▶ [Set task]:
Where a line holds the word "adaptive", copy that line.

__________________________________________________

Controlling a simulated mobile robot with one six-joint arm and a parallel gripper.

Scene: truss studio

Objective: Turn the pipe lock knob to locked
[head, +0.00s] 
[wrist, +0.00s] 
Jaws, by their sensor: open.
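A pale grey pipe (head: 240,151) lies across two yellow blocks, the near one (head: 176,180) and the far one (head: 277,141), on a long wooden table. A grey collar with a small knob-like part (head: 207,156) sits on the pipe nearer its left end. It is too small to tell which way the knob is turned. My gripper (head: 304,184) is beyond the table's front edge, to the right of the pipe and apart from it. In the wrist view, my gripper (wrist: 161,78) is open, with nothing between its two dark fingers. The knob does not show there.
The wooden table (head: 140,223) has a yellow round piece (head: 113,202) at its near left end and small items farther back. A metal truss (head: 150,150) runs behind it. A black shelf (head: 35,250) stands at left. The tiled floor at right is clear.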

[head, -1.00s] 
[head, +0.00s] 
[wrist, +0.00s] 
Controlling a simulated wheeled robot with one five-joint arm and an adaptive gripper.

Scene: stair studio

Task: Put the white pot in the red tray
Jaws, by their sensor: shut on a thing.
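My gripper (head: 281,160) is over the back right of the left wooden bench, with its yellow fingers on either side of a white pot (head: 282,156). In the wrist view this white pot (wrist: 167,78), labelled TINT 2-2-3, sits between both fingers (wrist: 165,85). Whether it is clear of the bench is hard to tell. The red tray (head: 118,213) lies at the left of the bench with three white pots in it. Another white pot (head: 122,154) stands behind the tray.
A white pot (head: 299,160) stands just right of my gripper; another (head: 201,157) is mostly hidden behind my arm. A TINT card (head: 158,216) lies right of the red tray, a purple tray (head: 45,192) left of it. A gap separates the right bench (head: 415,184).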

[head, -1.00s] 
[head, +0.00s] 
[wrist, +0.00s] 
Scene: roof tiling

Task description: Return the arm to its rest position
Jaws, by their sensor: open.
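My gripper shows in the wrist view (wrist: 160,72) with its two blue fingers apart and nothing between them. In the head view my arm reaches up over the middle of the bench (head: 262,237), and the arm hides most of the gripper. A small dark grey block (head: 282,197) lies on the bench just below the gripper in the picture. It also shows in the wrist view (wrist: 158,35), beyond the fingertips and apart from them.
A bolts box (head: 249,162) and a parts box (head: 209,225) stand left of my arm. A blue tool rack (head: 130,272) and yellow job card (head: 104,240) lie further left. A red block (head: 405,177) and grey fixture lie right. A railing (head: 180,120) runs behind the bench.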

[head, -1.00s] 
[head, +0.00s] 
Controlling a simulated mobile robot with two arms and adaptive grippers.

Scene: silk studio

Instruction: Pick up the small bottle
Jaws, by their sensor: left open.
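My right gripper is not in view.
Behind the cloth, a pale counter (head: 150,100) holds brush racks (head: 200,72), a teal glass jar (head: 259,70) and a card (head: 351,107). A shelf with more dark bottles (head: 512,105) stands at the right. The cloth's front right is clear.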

__________________________________________________

▶ [Solution for this exercise]:
Controlling a simulated wheeled robot with one five-joint arm and an adaptive gripper.
Controlling a simulated mobile robot with two arms and adaptive grippers.

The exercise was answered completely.